§ **Recorded information**:
:::::

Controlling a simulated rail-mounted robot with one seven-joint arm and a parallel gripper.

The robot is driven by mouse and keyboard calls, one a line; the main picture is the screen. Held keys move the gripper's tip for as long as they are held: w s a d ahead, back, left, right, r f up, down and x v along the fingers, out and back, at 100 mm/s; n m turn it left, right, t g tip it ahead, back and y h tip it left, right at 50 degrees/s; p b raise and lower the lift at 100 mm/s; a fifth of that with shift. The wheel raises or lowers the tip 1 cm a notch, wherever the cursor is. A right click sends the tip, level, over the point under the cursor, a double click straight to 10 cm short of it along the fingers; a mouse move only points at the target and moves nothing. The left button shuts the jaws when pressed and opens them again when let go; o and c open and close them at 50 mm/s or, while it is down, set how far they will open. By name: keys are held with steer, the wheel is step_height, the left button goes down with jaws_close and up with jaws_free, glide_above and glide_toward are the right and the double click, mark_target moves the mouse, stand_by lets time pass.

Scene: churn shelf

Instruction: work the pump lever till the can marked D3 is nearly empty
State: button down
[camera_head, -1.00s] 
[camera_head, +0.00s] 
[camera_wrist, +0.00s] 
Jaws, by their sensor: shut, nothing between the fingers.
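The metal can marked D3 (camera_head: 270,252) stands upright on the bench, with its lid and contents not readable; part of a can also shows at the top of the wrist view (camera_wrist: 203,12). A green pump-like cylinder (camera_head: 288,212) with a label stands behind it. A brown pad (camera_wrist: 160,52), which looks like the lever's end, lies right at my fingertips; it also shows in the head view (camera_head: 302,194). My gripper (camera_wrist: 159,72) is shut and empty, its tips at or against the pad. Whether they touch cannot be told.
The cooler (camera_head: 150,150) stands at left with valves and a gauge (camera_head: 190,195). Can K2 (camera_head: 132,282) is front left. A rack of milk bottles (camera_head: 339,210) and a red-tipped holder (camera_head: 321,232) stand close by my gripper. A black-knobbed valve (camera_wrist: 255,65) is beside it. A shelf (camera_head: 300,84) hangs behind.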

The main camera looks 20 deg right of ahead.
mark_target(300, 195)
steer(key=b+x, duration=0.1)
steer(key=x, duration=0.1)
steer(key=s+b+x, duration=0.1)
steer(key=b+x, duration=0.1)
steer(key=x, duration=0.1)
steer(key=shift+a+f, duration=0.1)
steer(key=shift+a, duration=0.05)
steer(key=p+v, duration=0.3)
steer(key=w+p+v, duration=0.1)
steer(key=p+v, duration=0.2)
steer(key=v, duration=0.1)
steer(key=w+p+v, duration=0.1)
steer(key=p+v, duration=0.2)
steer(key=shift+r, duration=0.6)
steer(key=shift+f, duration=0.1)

:::::

§ **Given task**: Repeat the data above, word for word.

§ **Result below**:
Controlling a simulated rail-mounted robot with one seven-joint arm and a parallel gripper.

The robot is driven by mouse and keyboard calls, one a line; the main picture is the screen. Held keys move the gripper's tip for as long as they are held: w s a d ahead, back, left, right, r f up, down and x v along the fingers, out and back, at 100 mm/s; n m turn it left, right, t g tip it ahead, back and y h tip it left, right at 50 degrees/s; p b raise and lower the lift at 100 mm/s; a fifth of that with shift. The wheel raises or lowers the tip 1 cm a notch, wherever the cursor is. A right click sends the tip, level, over the point under the cursor, a double click straight to 10 cm short of it along the fingers; a mouse move only points at the target and moves nothing. The left button shuts the jaws when pressed and opens them again when let go; o and c open and close them at 50 mm/s or, while it is down, set how far they will open. By name: keys are held with steer, the wheel is step_height, the left button goes down with jaws_close and up with jaws_free, glide_above and glide_toward are the right and the double click, mark_target moves the mouse, stand_by lets time pass.

Scene: churn shelf

Instruction: work the pump lever till the can marked D3 is nearly empty
State: button down
[camera_head, -1.00s] 
[camera_head, +0.00s] 
[camera_wrist, +0.00s] 
Jaws, by their sensor: shut, nothing between the fingers.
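The metal can marked D3 (camera_head: 270,252) stands upright on the bench, with its lid and contents not readable; part of a can also shows at the top of the wrist view (camera_wrist: 203,12). A green pump-like cylinder (camera_head: 288,212) with a label stands behind it. A brown pad (camera_wrist: 160,52), which looks like the lever's end, lies right at my fingertips; it also shows in the head view (camera_head: 302,194). My gripper (camera_wrist: 159,72) is shut and empty, its tips at or against the pad. Whether they touch cannot be told.
The cooler (camera_head: 150,150) stands at left with valves and a gauge (camera_head: 190,195). Can K2 (camera_head: 132,282) is front left. A rack of milk bottles (camera_head: 339,210) and a red-tipped holder (camera_head: 321,232) stand close by my gripper. A black-knobbed valve (camera_wrist: 255,65) is beside it. A shelf (camera_head: 300,84) hangs behind.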

The main camera looks 20 deg right of ahead.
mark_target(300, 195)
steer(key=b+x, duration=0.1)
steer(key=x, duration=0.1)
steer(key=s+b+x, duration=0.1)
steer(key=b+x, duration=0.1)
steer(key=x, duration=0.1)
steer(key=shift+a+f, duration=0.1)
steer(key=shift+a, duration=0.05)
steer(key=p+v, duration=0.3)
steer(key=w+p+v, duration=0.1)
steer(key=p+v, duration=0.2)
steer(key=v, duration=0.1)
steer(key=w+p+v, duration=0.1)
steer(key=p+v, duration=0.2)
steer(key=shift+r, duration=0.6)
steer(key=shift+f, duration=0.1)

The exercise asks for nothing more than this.